После еще одной поездки в Варшаву Барбара вернулась в Лодзь сниматься в картине и мы снова сблизились. Ее легко было убедить в чем угодно, и всегда выигрывал тот, кто оказывался рядом. Отчаянно желая любым путем удержать ее, я сделал ей предложение. Она согласилась. 9 сентября 1959 года мы стали мужем и женой. Мы уже так давно были вместе, что новый статус ничего особенно не изменил. Мы по-прежнему продолжали жить в моей комнате. Домохозяйки из Барбары не получилось, она не готовила, да и кухни у нас все равно не было. Но перемены все же были. Друзья стали по-другому к нам относиться. Приятно было представлять Барбару словами: «Это моя жена».
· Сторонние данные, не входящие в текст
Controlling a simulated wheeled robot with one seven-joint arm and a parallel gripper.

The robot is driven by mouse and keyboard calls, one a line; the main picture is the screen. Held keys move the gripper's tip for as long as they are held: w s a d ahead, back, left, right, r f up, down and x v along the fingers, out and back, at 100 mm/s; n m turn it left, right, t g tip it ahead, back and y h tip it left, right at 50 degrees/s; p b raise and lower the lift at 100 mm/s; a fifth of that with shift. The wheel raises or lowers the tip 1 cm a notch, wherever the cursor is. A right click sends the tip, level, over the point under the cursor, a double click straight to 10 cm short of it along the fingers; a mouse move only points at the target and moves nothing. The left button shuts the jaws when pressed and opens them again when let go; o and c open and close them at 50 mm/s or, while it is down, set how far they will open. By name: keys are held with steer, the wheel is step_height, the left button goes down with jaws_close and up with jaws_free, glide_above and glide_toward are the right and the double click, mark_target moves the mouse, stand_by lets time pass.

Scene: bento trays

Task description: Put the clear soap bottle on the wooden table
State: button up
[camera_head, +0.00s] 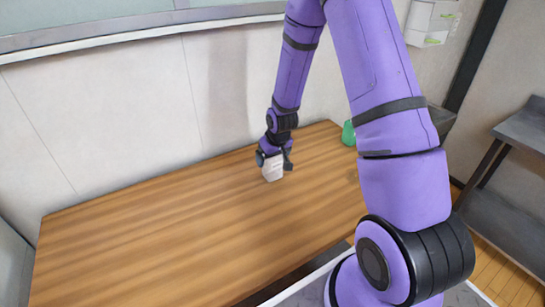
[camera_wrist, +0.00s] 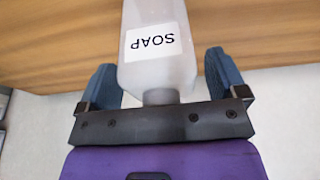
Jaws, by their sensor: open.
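The clear soap bottle (camera_head: 272,170) is a pale, translucent bottle at the far middle part of the wooden table (camera_head: 150,240). It looks upright and appears to rest on the tabletop. In the wrist view, the soap bottle (camera_wrist: 175,72) has a white SOAP label and its neck points toward my palm. My gripper (camera_head: 274,158) is around the bottle's upper part from above. In the wrist view, my gripper (camera_wrist: 160,64) is open, with one finger on each side of the bottle and visible gaps between. The bottle's base is cut off in the wrist view.
A green object (camera_head: 348,133) stands at the table's far right end, partly hidden behind my arm. A wall (camera_head: 130,130) runs along the table's back edge. The left and front of the table are clear. A metal shelf (camera_head: 510,170) stands at the right.

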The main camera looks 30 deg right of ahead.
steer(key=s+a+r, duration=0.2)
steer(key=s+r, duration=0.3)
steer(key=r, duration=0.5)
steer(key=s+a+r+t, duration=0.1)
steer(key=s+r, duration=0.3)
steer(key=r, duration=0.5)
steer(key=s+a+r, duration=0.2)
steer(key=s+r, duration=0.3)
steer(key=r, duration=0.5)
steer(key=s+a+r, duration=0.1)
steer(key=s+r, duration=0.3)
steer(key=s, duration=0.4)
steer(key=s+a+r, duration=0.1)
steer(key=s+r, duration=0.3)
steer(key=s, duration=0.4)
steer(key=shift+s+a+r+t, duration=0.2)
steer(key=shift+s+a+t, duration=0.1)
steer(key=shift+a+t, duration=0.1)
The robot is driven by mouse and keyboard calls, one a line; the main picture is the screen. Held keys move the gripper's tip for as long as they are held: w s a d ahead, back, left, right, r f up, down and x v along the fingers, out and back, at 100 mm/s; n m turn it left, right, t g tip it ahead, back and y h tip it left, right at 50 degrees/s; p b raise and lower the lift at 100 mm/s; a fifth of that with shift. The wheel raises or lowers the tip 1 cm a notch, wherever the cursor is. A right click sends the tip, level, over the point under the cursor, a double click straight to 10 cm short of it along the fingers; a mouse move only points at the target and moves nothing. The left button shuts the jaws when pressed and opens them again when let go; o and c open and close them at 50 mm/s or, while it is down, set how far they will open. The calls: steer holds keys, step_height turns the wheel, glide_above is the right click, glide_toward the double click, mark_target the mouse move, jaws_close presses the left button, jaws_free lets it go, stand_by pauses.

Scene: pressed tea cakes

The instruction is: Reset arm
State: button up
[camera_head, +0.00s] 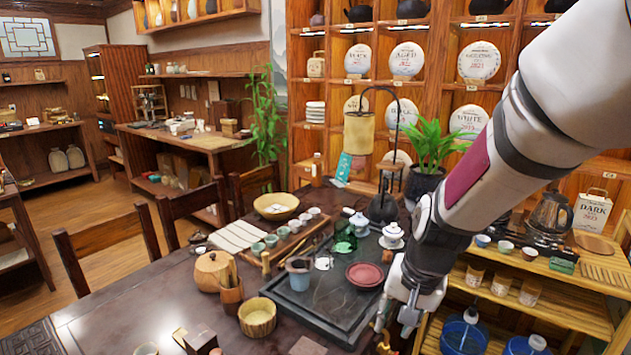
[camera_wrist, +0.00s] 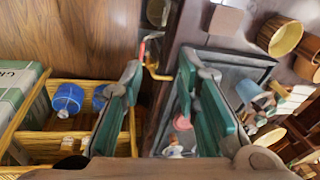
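My arm comes in from the upper right of the head view and reaches down over the right edge of the dark tea table (camera_head: 130,290). My gripper (camera_head: 395,325) hangs at the table's front right, beside the black tea tray (camera_head: 315,305). In the wrist view my gripper (camera_wrist: 159,68) has its two green-padded fingers spread apart, with nothing held between them. A small red and yellow fitting (camera_wrist: 150,58) shows near the fingertips; I cannot tell whether it touches them.
On the tray are a red dish (camera_head: 365,275) and a blue-grey cup (camera_head: 299,273). A wooden bowl (camera_head: 257,317) stands to its left. A potted plant (camera_head: 430,147) stands behind my arm.

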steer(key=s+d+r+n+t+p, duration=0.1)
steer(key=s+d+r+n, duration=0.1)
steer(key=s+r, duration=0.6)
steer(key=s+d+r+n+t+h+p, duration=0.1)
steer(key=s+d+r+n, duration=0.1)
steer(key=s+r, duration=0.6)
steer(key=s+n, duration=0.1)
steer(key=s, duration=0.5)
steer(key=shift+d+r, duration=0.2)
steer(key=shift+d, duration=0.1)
Однажды, когда мы были женаты уже несколько месяцев, на первой странице парижской газеты поместили фотографию Барбары с подписью «Кто эта прекрасная незнакомка?». В заметке говорилось, что французский режиссер Робер Менегос увидел ее фотографию в статье о Венском фестивале и решил «открыть» эту девушку, предложив ей роль в своем следующем фильме. Того, кто располагает о ней информацией, просили сообщить во французскую кинокомпанию «Улисс».
Эту вырезку мне прислали из Парижа. Я тут же позвонил в «Улисс» и сказал: «Я муж особы, которую вы разыскиваете». Я опасался, что все это розыгрыш, но вопрос, хорошо ли она говорит по-французски, заданный сотрудником фирмы, развеял сомнения.
— Elle parle rien, — ответил я на плохом французском, имея в виду, что по-французски она вообще не говорит.
— Хорошо, хорошо, — услышал я. — Когда вы могли бы приехать в Париж?
Сдерживаясь, чтобы не ляпнуть, что мы свободны как ветер, я ответил, что, наверное, в ближайшие несколько недель.